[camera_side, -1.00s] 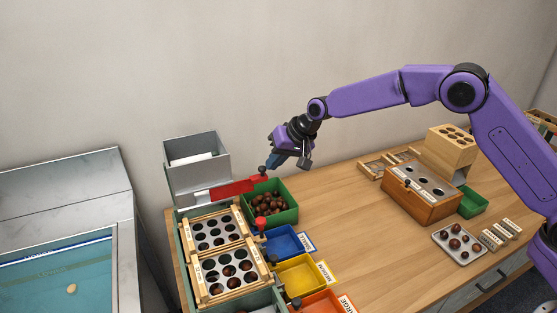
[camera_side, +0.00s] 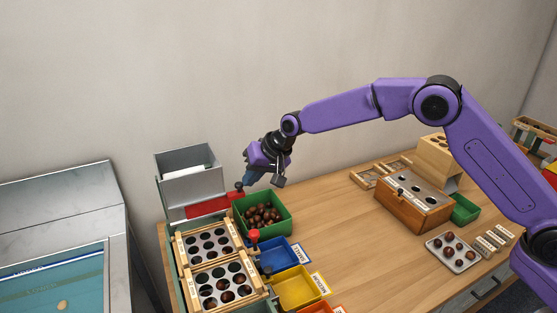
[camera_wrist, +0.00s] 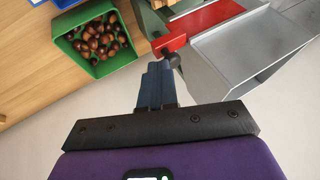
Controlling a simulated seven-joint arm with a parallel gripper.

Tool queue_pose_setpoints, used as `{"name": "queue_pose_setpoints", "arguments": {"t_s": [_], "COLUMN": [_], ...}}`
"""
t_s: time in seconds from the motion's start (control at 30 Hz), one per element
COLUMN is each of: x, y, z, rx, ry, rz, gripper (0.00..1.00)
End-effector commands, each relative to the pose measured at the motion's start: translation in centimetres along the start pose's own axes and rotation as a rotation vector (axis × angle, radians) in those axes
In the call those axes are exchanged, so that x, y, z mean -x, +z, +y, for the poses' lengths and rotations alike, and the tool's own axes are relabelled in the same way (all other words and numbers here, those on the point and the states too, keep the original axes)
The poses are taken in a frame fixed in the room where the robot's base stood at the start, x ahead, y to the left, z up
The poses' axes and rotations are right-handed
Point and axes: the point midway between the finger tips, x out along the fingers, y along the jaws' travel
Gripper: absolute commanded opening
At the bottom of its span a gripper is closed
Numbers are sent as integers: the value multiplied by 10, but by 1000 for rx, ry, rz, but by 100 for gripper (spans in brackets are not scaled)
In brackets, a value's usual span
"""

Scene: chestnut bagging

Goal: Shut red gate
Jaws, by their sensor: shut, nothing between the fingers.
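The red gate (camera_side: 208,207) is a flat red slide below the grey hopper (camera_side: 190,168), at the left in the side view. Its right end sticks out a little past the hopper and carries a dark knob (camera_side: 239,187). The gate also shows at the top of the wrist view (camera_wrist: 208,20), with the knob (camera_wrist: 172,58) on its near end. My gripper (camera_side: 245,181) is shut and empty. Its blue fingertips (camera_wrist: 158,68) are right beside the knob and seem to touch it. How far the gate reaches under the hopper is hidden.
A green crate of chestnuts (camera_side: 287,209) stands close to the right of the gate. Wooden-framed hole trays (camera_side: 178,250) lie in front, with a red knob (camera_side: 253,236) and blue and yellow bins (camera_side: 316,289) beside them. The middle of the table is clear.

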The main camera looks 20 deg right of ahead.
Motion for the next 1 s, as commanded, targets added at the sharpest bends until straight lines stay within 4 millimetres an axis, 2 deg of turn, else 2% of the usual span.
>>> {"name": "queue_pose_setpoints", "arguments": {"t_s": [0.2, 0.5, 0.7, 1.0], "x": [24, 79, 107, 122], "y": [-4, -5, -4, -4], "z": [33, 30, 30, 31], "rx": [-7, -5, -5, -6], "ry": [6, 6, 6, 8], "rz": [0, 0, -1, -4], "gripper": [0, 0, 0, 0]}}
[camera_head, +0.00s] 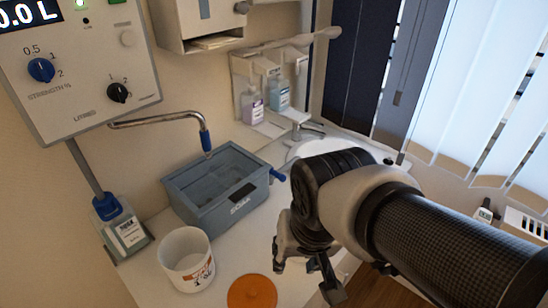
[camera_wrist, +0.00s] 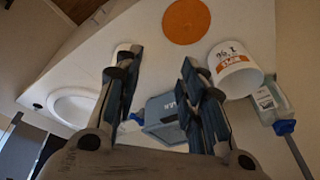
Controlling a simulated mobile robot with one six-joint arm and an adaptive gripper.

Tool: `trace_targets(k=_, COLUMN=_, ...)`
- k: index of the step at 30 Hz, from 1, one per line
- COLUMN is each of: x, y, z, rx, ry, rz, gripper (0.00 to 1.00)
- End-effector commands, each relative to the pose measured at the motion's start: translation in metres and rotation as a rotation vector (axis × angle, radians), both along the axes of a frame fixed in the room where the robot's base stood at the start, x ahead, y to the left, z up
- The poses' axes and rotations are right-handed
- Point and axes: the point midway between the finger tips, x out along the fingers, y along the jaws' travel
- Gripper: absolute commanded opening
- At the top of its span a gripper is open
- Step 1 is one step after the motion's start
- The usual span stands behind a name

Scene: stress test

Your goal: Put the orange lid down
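The orange lid (camera_head: 252,293) lies flat on the white counter at the bottom of the head view, in front and to the right of the open white tub (camera_head: 187,260). The lid also shows at the top of the wrist view (camera_wrist: 186,20), whole and uncovered, apart from the fingers. My gripper (camera_head: 304,272) is to the right of the lid in the head view. In the wrist view its two fingers (camera_wrist: 160,62) stand apart with nothing held between them.
A grey-blue basin (camera_head: 218,188) stands behind the tub, under a metal spout. A bottle with a blue cap (camera_head: 122,228) is at the left. A white sink (camera_head: 318,148) and wall dispensers (camera_head: 252,105) are farther back. A control box (camera_head: 75,65) hangs on the wall.

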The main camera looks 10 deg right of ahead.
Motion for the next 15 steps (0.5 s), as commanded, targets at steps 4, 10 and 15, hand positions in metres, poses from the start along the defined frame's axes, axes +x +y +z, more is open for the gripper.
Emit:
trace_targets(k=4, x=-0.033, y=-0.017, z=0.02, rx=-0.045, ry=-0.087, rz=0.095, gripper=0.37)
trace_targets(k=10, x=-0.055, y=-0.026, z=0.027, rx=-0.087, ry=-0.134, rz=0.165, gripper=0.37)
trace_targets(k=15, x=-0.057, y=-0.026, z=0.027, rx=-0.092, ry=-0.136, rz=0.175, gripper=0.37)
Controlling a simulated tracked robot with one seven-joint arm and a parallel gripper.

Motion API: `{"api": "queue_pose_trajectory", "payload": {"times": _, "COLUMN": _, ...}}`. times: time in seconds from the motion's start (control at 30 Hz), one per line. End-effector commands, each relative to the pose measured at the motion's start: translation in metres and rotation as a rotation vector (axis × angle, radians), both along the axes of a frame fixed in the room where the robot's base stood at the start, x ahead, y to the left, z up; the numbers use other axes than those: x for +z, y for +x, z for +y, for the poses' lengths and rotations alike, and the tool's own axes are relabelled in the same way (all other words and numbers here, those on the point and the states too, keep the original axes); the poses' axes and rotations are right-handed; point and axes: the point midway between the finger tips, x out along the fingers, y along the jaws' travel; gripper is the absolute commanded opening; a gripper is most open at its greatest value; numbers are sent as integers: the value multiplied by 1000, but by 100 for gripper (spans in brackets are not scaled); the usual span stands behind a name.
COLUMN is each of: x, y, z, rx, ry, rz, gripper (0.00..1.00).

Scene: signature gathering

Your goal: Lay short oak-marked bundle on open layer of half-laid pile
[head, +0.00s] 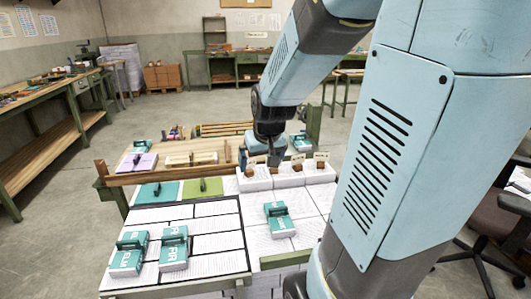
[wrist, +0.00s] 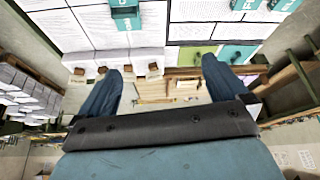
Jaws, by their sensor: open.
------------------------------
Copy out the data above exactly, except the pictures.

[camera_side, -1.00s] 
[camera_side, +0.00s] 
[camera_wrist, +0.00s] 
Controlling a simulated seven-joint arm with a parallel gripper.

Tool queue_pose_setpoints, used as `{"name": "queue_pose_setpoints", "arguments": {"t_s": [_], "COLUMN": [_], ...}}`
"""
t_s: time in seconds from the motion's start (control at 30 Hz), one per element
COLUMN is each of: x, y, z, rx, ry, rz, gripper (0.00..1.00)
End-effector commands, each relative to the pose measured at the motion's start: translation in centimetres along the start pose's own axes and rotation as a rotation vector (axis × angle, radians) in those axes
In the call those axes are exchanged, so that x, y, z mean -x, +z, +y, for the poses' lengths and rotations alike, and the tool's own axes are relabelled in the same way (all other words and numbers here, those on the point and the states too, keep the original axes)
The poses are taken in a frame fixed in the room where the robot's base stood at the start, x ahead, y to the left, z up
The poses' axes and rotations are right-handed
Point and axes: the point midway between the finger tips, x out along the fingers, y along the jaws' travel
Gripper: absolute commanded opening
At the bottom of its span a gripper is closed
Numbers are sent as integers: the value multiplied by 10, but by 1000 for rx, ry, rz, but by 100 for gripper (spans in brackets are not scaled)
In brackets, a value's usual span
"""

Scene: chestnut bagging

Goal: Shut red gate
Jaws, by their sensor: shut, nothing between the fingers.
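The red gate (camera_side: 208,207) is a flat red slide below the grey hopper (camera_side: 190,168), at the left in the side view. Its right end sticks out a little past the hopper and carries a dark knob (camera_side: 239,187). The gate also shows at the top of the wrist view (camera_wrist: 208,20), with the knob (camera_wrist: 172,58) on its near end. My gripper (camera_side: 245,181) is shut and empty. Its blue fingertips (camera_wrist: 158,68) are right beside the knob and seem to touch it. How far the gate reaches under the hopper is hidden.
A green crate of chestnuts (camera_side: 287,209) stands close to the right of the gate. Wooden-framed hole trays (camera_side: 178,250) lie in front, with a red knob (camera_side: 253,236) and blue and yellow bins (camera_side: 316,289) beside them. The middle of the table is clear.

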The main camera looks 20 deg right of ahead.
Motion for the next 1 s, as commanded, targets added at the sharpest bends until straight lines stay within 4 millimetres an axis, 2 deg of turn, else 2% of the usual span.
>>> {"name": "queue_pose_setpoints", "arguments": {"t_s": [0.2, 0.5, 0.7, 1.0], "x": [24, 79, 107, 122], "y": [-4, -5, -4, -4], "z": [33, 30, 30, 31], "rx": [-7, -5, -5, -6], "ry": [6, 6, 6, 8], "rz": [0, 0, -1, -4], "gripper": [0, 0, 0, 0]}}
[camera_head, +0.00s] 
[camera_wrist, +0.00s] 
Controlling a simulated mobile robot with one six-joint arm and an adaptive gripper.

Tool: `trace_targets(k=_, COLUMN=_, ...)`
- k: index of the step at 30 Hz, from 1, one per line
- COLUMN is each of: x, y, z, rx, ry, rz, gripper (0.00 to 1.00)
- End-effector commands, each relative to the pose measured at the motion's start: translation in metres and rotation as a rotation vector (axis × angle, radians), both along the axes of a frame fixed in the room where the robot's base stood at the start, x ahead, y to the left, z up
- The poses' axes and rotations are right-handed
- Point and axes: the point midway between the finger tips, x out along the fingers, y along the jaws' travel
- Gripper: absolute commanded opening
- At the top of its span a gripper is open
- Step 1 is one step after the motion's start
- The usual span stands behind a name

Scene: stress test

Your goal: Put the orange lid down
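The orange lid (camera_head: 252,293) lies flat on the white counter at the bottom of the head view, in front and to the right of the open white tub (camera_head: 187,260). The lid also shows at the top of the wrist view (camera_wrist: 186,20), whole and uncovered, apart from the fingers. My gripper (camera_head: 304,272) is to the right of the lid in the head view. In the wrist view its two fingers (camera_wrist: 160,62) stand apart with nothing held between them.
A grey-blue basin (camera_head: 218,188) stands behind the tub, under a metal spout. A bottle with a blue cap (camera_head: 122,228) is at the left. A white sink (camera_head: 318,148) and wall dispensers (camera_head: 252,105) are farther back. A control box (camera_head: 75,65) hangs on the wall.

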The main camera looks 10 deg right of ahead.
Motion for the next 15 steps (0.5 s), as commanded, targets at steps 4, 10 and 15, hand positions in metres, poses from the start along the defined frame's axes, axes +x +y +z, more is open for the gripper.
Emit:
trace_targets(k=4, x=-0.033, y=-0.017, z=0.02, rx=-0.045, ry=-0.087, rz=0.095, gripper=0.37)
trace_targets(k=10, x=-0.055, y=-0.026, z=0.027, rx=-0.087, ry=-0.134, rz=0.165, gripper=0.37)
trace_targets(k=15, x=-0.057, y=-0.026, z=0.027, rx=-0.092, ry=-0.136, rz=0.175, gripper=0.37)
Controlling a simulated tracked robot with one seven-joint arm and a parallel gripper.

Motion API: `{"api": "queue_pose_trajectory", "payload": {"times": _, "COLUMN": _, ...}}`. times: time in seconds from the motion's start (control at 30 Hz), one per line. End-effector commands, each relative to the pose measured at the motion's start: translation in metres and rotation as a rotation vector (axis × angle, radians), both along the axes of a frame fixed in the room where the robot's base stood at the start, x ahead, y to the left, z up; the numbers use other axes than those: x for +z, y for +x, z for +y, for the poses' lengths and rotations alike, and the tool's own axes are relabelled in the same way (all other words and numbers here, those on the point and the states too, keep the original axes); the poses' axes and rotations are right-handed; point and axes: the point midway between the finger tips, x out along the fingers, y along the jaws' travel; gripper is the absolute commanded opening; a gripper is most open at its greatest value; numbers are sent as integers: the value multiplied by 1000, but by 100 for gripper (spans in brackets are not scaled); the usual span stands behind a name.
COLUMN is each of: x, y, z, rx, ry, rz, gripper (0.00..1.00).

Scene: signature gathering

Your goal: Lay short oak-marked bundle on open layer of half-laid pile
[head, +0.00s] 
[wrist, +0.00s] 
Jaws, by their sensor: open.

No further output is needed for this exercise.